C’est précisément quand son activité va s’étendre à la Russie, à l’Afrique, à l’Asie et à la Chine, dans un écheveau de sociétés dont seul lui est capable d’encore tirer les ficelles, que ses premiers associés descendront du wagon, effrayés par une audace qui ne connaît pas de limites, et notamment géographiques. Ils auront tort.

Bientôt il acquiert une renommée mondiale en créant le métropolitain parisien. Ainsi donnera-t-il à la capitale française l’un de ses symboles les plus vivaces. Il pourra dans cette entreprise compter sur André Bertholet, politique radical idéologiquement, mais pragmatique dans ses entreprises collectives et personnelles.
Mais aussi sur Fulgence Bienvenüe, le « père du métro » parisien, ingénieur visionnaire, qui en a pensé et dessiné la majeure partie. Chef du service technique du métropolitain, il inaugurera la première ligne de métro, le 19 juillet 1900, pour l’exposition universelle. Un homme de cet envergure méritait bien d’être est fait officier de la Légion d’honneur. Et de voir une station à son nom, avenue du Maine. Elle fusionnera avec la station Gare Montparnasse pour devenir Montparnasse-Bienvenüe. Il dirigera les travaux jusqu’en 1932, date à laquelle il prend sa retraite à l’âge de 80 ans.
Pensez : il mettra 17 mois pour construire les 10,3 km de tunnels et de voies et les 17 stations de la ligne 1, Porte de Vincennes – Porte Maillot, avec seulement quelques semaines de retard.
Une comparaison ? Les travaux de la ligne 3 du métro bruxellois ont débuté en 2020. On espère la fin pour… 2031. A moins qu’on ne décide de phaser les travaux en trois étapes étalées jusqu’en 2046, parce que l’abandon pur et simple entraînerait une perte des 546 millions déjà investis… Et vous savez quoi ? Cette ligne 3 fait exactement 10,3 km, dont 4,5 km de nouveaux tunnels, comme la ligne 1 du métro parisien, et compte 18 stations dont 8 nouvelles et 10 transformées…
C‘est Empain qui, enfin, impose un certain Hector Guimard, sur qui il compte pour imposer à Paris toute la grammaire de ce qu’on appelle « l’art nouveau », qui fait alors florès à Bruxelles, qu’il s’agisse des édicules, des entourages et de la graphie du métropolitain. Précisons au passage que c’est Empain qui restera propriétaire du métro, jusqu’après la Seconde guerre mondiale.
L’électricité. Et les ACEC.
Mais avec ces trams et ces métros, il touche de près à l’électricité. Et puis, il y a cet Hector Guimard, qui a participé en 1889 à l’exposition universelle de Paris en construisant le Pavillon de l’électricité.

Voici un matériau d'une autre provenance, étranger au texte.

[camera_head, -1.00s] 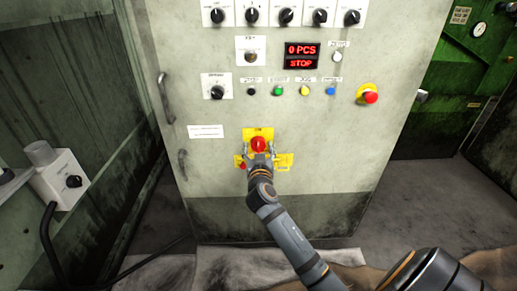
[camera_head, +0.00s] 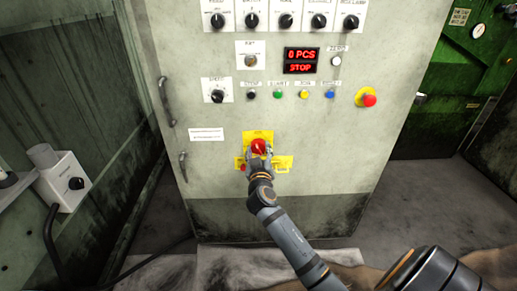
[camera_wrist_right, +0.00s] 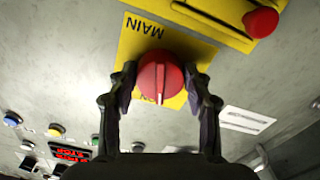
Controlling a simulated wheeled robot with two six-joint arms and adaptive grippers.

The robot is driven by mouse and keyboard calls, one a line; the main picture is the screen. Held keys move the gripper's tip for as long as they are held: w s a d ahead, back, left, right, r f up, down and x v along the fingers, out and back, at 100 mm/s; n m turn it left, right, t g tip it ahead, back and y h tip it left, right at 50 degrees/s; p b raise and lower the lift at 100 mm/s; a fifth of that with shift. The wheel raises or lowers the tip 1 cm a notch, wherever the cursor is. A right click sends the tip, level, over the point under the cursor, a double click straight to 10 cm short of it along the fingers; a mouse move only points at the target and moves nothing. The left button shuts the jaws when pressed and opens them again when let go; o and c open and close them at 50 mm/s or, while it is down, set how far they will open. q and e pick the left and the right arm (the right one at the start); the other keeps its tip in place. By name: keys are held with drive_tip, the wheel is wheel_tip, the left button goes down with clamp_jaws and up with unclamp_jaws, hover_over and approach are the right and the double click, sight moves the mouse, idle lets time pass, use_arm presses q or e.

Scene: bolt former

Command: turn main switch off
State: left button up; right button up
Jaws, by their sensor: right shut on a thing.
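The main switch is a red round knob (camera_head: 258,146) on a yellow plate (camera_head: 258,134), low on the front of the grey cabinet. In the right wrist view the knob (camera_wrist_right: 160,76) shows its raised grip bar and the word MAIN, upside down, on the yellow plate (camera_wrist_right: 140,38). My right gripper (camera_head: 259,150) is at the knob, and in the right wrist view its fingers (camera_wrist_right: 160,82) sit on both sides of it, closed on it. My left gripper is not in view.
The cabinet (camera_head: 330,150) carries a row of black selector knobs, coloured buttons and a red display (camera_head: 300,60) reading 0 PCS and STOP. A red emergency button (camera_head: 369,100) is to the right. A grey switch box (camera_head: 65,182) stands at the left.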

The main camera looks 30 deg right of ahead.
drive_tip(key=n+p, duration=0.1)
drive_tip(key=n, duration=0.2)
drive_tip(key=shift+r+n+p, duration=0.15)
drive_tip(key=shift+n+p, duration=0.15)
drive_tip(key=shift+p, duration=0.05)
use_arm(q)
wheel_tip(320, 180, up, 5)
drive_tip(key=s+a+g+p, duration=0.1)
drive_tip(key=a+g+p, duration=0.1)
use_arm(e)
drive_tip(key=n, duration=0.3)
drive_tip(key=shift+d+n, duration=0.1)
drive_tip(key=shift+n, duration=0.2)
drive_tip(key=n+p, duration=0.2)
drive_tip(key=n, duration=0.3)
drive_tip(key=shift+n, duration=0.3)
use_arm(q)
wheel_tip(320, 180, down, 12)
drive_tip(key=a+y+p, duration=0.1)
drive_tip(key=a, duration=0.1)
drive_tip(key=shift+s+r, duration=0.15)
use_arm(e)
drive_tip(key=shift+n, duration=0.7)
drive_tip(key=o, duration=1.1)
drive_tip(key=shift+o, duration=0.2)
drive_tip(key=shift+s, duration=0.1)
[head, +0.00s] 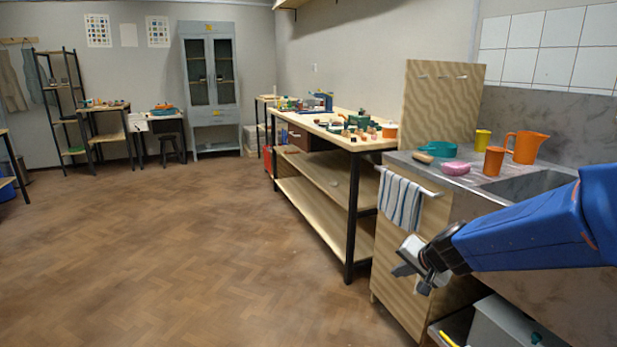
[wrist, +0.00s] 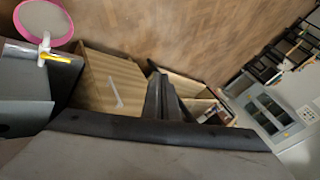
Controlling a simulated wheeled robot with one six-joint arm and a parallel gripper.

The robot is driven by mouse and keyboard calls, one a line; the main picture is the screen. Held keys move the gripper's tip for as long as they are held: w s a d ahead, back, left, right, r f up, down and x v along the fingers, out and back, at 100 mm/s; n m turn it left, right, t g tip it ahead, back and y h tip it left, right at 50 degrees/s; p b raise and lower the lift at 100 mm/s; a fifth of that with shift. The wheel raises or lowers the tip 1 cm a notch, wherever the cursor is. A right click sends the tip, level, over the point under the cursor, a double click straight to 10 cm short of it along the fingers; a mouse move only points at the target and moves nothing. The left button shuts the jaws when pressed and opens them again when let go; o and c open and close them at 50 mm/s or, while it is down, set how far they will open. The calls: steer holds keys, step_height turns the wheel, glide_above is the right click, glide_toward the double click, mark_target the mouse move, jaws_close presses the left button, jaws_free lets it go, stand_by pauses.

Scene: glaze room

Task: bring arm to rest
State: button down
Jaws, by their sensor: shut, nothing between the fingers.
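My blue arm reaches in from the right edge of the head view, in front of the sink unit. My gripper (head: 410,277) is at its end, shut and empty, in the air before the wooden side panel of the sink unit and below the striped towel. In the wrist view the dark fingers of my gripper (wrist: 165,95) are together with nothing between them. The wrist view is tilted, with the floor along its top.
The sink counter (head: 407,160) holds an orange jug (head: 526,147), an orange cup (head: 494,161), a teal bowl (head: 437,149) and a pink item (head: 455,168). A striped towel (head: 401,201) hangs beside my gripper. A long workbench (head: 340,140) stands beyond. The floor (head: 190,240) at left is clear.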

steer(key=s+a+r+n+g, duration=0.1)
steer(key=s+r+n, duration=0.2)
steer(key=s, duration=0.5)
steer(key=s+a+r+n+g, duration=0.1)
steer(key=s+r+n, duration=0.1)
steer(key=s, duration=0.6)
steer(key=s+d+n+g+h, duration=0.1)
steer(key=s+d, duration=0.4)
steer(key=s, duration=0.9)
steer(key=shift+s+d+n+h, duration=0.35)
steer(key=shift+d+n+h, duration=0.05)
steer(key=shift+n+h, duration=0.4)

Et puis, il y a ce Dulait, à Charleroi, Julien Dulait. Un homme qui avait de qui tenir. Même s’il naît à Gand, le 28 mai 1855, c’est un carolo pur jus. Il est le fils de Jules Dulait, ancré dans l’industrie du Pays Noir. Surnommé le « médecin des hauts-fourneaux », cet ingénieur métallurgiste accèdera à la présidence des Forges de la Providence.
Son fils, lui, est séduit par le monde moderne et l’électricité, phénomène d’un siècle innovant. Après l’Athénée de Charleroi, il est diplômé à 23 ans de l’Université de Liège et cet ingénieur se révèle un inventeur de génie, et un entrepreneur hors de pair.
Pour lui, l’électricité est l’avenir. Il en produit et l’installe partout. Et d’abord dans sa cuisine, rue de Montigny.

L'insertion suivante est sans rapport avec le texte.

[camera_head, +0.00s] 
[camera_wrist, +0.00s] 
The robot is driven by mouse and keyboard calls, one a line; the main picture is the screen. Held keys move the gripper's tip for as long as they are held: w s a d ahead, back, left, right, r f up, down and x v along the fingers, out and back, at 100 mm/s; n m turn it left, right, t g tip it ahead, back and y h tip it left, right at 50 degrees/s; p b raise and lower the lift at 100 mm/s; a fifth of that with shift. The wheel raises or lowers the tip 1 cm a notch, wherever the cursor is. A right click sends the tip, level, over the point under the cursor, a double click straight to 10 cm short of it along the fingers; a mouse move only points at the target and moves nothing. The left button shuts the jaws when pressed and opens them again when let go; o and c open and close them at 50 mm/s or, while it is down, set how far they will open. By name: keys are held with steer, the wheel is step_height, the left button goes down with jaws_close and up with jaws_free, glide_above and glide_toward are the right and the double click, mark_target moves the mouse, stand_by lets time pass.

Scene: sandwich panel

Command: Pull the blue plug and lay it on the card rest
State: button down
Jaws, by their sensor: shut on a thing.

Bientôt, il apporte «la fée électricité» partout: Leopold II le charge de l’éclairage du château de Ciergnon, et à Laeken, des serres. Suivent une multitude d’initiatives, en Belgique comme à l’étranger. Mais l’électricité, c’est aussi la force motrice, les transports et les tramways… Un échec en Russie et l’offensive concurrentielle allemande ébranle ses affaires. A la demande du Roi Lépold II, le Baron Empain intervient et, c’est la création, le 7 juillet 1904, des Ateliers de constructions électriques de Charleroi. Les ACEC sont nés. Edouard Empain en sera le premier président. Julien Dulait le premier administrateur-délégué. A la mort du fondateur, ces ateliers occupaient sept mille ouvriers
Edouard Empain est – on a évoqué déjà cette complicité – dans le sillon de l’ambitieux Léopold II qui rêve de colonies en Afrique et d’accords commerciaux avec l’Asie. Et la Chine, comme le Congo, ont besoin du chemin de fer… sans quoi ils ne sont rien. Et le Congo présente bien d’autres intérêts… Ce sera naturellement pour Edouard Empain, plutôt la CFL, Compagnie du Chemin de Fer du Congo supérieur aux Grands Lacs.
Cette relation avec la Maison Royale sera déterminante pour Empain. Il y aura la connivence royale, réelle. Il y aura à la clé le titre de « Baron ». C’est là que Marguerite Yourcevar peut évoquer, sans risque, « ce Bruxelles affairiste et mondain où la passion d’acquérir et le snobisme du nom et du titre sévissent comme nulle part ailleurs »… il y aura bientôt davantage.
Le rêve: Héliopolis

Mais voilà qu’Empain se trouve acculé à se rendre en Egypte, pour régler des affaires qui tournent mal. Il découvre le désert égyptien et c’est le coup de foudre avec le désert et le soleil. Sa décision est prise : il construira une ville nouvelle et la nommera Héliopolis.
Et comme le hasard ne sourit qu’aux audacieux, il croise un jeune architecte belge, qui est descendu, comme lui au Shepheard’s, au Caire. C’est le fils d’un entrepreneur que les travaux de Léopold II ont enrichi. Les planètes s’alignent décidément, encore et toujours pour Edouard Empain.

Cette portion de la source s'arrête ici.